Durante sua campanha, AMLO não falou muito de política externa. Mais, ainda declarou que “a melhor política externa é a política interna”. Seus pontos principais foram o ataque a corrupção, aos altos gastos administrativos e a proposta de criar uma guarda nacional para combater a violência no interior. Ou seja, uma pauta interna importante, mas que não deveria excluir a externa num mundo cada vez mais interconectado.

Com os EUA, AMLO mostrou que pretende ser pragmático. Assinado o novo tratado de livre comércio com seus dois vizinhos do norte, ainda não mostrou desacordos frontais com Donald Trump, inclusive aceitando os integrantes da caravana de imigrantes da América Central que os EUA devolveram a seu território. Com 80% de suas exportações tendo como destino o vizinho do norte, AMLO não tem outra opção que a de ser amigo dos EUA, embora muitos de seus eleitores tenham votado nele imaginando que ele confrontaria Trump, principalmente no que se refere ao polêmico pagamento do “muro”, que Trump quer construir na fronteira. A estes, AMLO por enquanto segue respondendo com a limitada frase: “menos política externa, mais política interna”.

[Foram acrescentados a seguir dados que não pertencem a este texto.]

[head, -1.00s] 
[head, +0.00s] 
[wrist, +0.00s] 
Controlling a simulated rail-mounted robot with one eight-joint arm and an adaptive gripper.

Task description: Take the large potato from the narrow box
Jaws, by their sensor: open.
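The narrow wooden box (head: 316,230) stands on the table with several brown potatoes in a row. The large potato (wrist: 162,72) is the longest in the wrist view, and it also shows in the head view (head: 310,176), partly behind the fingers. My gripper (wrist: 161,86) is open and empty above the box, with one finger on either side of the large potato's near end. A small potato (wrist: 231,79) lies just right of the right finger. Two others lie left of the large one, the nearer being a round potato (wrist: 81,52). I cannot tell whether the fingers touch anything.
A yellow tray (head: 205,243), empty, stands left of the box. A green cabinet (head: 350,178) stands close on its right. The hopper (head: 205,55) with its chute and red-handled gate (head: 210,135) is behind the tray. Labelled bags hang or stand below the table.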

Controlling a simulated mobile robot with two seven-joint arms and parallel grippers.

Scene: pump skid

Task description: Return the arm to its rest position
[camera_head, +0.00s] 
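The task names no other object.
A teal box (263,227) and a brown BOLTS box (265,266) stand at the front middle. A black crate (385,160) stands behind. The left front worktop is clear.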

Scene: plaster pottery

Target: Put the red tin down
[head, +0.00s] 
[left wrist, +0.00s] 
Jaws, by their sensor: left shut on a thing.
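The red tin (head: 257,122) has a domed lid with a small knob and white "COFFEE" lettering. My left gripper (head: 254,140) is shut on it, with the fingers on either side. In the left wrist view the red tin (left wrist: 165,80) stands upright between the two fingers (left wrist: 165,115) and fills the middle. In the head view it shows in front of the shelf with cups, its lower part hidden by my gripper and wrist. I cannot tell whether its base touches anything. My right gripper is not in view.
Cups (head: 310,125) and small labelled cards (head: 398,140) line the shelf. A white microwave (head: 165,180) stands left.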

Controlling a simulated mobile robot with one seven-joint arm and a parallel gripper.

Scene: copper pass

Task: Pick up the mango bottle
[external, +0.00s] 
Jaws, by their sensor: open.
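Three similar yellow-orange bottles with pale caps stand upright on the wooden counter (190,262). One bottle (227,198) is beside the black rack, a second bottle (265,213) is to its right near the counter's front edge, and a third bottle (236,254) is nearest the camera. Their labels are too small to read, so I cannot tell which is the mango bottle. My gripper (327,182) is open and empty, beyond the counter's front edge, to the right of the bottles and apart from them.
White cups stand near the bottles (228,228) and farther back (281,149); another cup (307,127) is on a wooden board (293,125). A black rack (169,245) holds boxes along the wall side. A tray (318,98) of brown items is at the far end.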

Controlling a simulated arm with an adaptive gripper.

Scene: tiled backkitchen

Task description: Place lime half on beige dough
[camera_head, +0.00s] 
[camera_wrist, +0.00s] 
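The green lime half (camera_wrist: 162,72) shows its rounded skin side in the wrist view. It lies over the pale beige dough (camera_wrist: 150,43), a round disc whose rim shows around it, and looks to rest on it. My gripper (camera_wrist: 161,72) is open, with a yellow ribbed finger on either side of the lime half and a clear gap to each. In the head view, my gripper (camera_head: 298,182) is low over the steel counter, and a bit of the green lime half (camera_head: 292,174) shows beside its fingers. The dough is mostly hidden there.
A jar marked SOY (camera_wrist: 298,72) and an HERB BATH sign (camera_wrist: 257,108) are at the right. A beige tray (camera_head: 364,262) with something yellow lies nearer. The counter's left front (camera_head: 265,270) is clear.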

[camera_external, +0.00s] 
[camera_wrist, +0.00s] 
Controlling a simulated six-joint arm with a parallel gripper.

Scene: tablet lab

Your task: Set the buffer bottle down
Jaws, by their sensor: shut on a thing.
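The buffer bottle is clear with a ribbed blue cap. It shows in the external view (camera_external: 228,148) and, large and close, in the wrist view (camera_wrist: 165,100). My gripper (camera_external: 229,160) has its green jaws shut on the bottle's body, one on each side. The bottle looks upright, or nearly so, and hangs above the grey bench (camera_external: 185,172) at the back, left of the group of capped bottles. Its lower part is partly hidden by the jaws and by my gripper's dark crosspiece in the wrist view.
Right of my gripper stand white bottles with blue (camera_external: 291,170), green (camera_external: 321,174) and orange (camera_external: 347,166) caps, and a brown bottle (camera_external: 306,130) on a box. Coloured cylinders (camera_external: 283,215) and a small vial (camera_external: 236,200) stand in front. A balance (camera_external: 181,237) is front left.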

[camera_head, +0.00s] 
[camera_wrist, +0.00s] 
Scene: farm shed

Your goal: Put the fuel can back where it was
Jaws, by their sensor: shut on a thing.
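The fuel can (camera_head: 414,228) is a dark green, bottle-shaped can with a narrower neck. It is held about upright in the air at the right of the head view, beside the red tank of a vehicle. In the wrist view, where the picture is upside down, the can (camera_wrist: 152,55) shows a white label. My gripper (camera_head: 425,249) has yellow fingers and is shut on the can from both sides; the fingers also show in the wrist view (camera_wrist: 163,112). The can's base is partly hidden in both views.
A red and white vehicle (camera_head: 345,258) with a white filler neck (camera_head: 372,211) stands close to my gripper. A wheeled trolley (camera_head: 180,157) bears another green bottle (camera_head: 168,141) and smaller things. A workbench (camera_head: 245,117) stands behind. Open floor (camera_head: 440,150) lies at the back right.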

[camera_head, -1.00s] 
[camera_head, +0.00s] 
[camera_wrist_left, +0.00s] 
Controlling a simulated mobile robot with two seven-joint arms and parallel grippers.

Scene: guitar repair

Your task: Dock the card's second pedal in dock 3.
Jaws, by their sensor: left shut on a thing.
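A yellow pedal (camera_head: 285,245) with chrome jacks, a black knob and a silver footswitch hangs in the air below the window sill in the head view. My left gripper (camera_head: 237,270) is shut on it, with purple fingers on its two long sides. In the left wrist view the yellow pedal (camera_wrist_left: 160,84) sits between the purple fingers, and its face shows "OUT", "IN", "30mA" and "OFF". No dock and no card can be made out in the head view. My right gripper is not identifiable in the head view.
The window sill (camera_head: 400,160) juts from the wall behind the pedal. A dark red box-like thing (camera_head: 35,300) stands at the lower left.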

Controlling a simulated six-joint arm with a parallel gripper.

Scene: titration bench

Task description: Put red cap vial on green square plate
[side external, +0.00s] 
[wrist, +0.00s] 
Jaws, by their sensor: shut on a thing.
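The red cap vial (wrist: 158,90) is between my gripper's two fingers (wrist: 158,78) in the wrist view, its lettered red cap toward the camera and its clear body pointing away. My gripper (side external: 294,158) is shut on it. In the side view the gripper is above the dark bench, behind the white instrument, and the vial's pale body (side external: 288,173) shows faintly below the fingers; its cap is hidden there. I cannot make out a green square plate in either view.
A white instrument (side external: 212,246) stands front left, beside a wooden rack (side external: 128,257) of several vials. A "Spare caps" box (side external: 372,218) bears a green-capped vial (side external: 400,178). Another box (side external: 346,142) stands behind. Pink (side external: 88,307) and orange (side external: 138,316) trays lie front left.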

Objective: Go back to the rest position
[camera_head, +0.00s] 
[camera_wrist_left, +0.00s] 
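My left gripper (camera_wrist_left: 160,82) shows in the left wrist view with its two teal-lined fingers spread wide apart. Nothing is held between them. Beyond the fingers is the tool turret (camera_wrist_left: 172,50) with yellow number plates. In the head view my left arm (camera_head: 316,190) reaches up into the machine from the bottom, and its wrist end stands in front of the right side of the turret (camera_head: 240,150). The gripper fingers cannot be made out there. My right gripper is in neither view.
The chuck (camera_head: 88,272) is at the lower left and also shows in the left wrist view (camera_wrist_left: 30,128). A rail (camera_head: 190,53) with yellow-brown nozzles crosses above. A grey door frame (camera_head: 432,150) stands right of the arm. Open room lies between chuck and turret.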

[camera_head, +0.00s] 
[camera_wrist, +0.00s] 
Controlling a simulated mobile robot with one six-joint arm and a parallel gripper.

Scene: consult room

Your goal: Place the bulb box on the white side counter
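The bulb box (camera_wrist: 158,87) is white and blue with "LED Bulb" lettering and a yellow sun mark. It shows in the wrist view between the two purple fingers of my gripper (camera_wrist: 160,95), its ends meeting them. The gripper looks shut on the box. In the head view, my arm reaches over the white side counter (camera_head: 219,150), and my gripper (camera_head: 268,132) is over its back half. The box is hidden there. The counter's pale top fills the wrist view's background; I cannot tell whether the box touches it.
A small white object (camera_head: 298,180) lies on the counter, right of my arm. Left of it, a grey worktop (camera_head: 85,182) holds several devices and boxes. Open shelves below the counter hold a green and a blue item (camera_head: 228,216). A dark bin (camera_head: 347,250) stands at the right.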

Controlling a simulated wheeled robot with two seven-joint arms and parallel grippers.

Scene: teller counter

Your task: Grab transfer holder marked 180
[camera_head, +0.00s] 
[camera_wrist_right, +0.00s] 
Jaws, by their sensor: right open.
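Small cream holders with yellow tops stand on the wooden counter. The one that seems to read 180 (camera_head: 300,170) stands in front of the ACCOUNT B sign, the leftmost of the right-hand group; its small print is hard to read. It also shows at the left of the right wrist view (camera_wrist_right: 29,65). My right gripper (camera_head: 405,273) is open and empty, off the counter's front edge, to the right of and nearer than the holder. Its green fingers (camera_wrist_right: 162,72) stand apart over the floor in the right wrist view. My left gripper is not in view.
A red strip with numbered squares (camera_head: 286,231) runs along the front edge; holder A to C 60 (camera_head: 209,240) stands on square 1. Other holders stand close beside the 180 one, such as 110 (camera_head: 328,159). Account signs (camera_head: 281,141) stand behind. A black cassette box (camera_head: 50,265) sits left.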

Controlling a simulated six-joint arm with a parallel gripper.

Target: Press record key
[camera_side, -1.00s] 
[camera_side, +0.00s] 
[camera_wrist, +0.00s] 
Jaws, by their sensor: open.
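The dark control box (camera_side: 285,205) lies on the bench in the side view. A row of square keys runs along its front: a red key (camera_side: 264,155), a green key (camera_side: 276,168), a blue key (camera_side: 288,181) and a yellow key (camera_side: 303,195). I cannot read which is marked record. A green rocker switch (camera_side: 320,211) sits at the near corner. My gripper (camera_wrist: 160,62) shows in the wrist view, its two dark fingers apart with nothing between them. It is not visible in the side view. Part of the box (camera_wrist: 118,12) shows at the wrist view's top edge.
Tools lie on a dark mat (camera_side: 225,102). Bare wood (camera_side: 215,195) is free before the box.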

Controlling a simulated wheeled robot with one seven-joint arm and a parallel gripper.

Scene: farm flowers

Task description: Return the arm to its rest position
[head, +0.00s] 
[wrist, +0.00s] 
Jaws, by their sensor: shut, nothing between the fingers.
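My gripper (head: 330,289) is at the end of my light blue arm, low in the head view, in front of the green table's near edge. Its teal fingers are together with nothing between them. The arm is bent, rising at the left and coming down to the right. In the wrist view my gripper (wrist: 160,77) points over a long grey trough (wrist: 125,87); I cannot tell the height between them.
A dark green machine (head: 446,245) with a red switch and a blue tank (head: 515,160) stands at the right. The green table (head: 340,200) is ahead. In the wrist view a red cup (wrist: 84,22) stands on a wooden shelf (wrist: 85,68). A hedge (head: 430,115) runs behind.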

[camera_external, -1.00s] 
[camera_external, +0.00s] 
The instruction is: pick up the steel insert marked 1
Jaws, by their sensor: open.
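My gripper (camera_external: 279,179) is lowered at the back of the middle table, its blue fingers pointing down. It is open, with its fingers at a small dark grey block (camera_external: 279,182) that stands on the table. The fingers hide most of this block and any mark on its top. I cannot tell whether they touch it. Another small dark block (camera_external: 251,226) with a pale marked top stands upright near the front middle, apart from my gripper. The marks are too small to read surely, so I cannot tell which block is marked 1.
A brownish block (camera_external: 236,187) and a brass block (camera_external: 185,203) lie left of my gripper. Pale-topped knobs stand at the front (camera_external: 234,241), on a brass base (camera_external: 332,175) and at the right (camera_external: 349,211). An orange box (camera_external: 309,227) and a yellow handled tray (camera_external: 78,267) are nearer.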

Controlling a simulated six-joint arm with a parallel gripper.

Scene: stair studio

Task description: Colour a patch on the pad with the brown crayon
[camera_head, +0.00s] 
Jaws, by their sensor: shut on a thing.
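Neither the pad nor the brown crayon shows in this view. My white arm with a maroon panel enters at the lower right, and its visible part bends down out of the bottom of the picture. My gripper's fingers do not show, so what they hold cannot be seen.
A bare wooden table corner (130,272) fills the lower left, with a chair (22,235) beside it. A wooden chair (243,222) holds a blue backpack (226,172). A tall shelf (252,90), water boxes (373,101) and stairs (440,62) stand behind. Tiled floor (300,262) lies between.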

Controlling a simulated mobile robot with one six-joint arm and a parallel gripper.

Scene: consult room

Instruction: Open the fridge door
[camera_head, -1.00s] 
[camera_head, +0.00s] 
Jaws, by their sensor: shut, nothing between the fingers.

Será uma pena e um retrocesso que o México abra mão de condenar e pressionar Maduro. A crise venezuelana gera instabilidade regional em diversos setores, da saúde à geopolítica, da economia à xenofobia. Pelo seu tamanho e por sua importância histórica nos destinos da região, o México não deveria ficar neutro no debate sobre o futuro da Venezuela, muito menos pender mais para o lado de um apoio a Maduro.